## Input rows
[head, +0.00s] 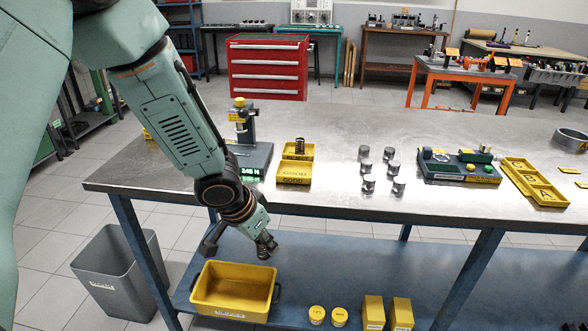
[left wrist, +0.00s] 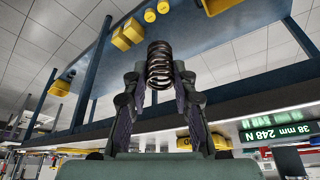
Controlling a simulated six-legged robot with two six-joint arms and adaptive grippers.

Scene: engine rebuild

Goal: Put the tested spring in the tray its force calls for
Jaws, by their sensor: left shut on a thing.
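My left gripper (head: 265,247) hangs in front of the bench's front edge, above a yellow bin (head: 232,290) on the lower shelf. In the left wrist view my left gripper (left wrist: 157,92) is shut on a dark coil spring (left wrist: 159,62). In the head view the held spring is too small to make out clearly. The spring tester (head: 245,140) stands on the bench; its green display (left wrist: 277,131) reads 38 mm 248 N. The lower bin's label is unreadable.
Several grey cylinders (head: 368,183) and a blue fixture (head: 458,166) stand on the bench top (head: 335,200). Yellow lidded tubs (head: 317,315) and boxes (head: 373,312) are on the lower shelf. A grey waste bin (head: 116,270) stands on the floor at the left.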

---

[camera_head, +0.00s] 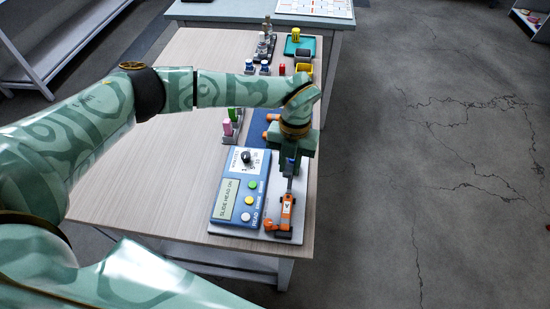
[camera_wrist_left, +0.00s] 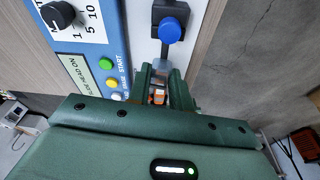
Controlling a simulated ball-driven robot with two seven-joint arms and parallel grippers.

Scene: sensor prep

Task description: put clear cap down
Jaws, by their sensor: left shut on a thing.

...

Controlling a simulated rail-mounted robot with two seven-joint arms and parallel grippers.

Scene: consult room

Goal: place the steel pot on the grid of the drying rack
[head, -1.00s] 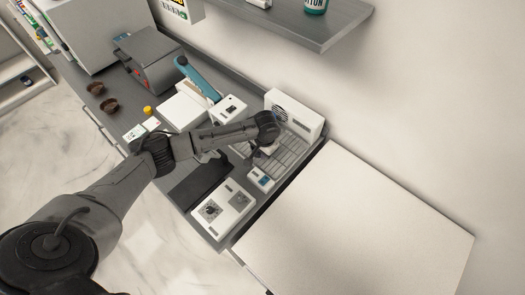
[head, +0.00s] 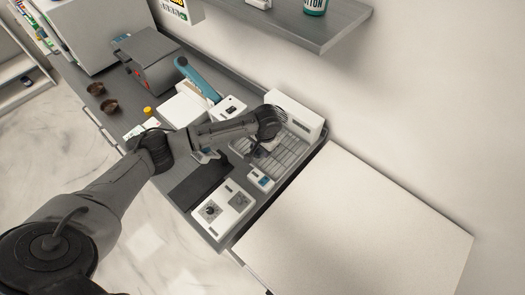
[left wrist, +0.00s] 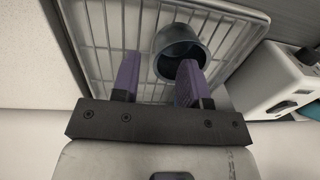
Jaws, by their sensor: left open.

## Task goal
From the data above, copy each line that has the string "Controlling".

## Correct output
Controlling a simulated six-legged robot with two six-joint arms and adaptive grippers.
Controlling a simulated ball-driven robot with two seven-joint arms and parallel grippers.
Controlling a simulated rail-mounted robot with two seven-joint arms and parallel grippers.

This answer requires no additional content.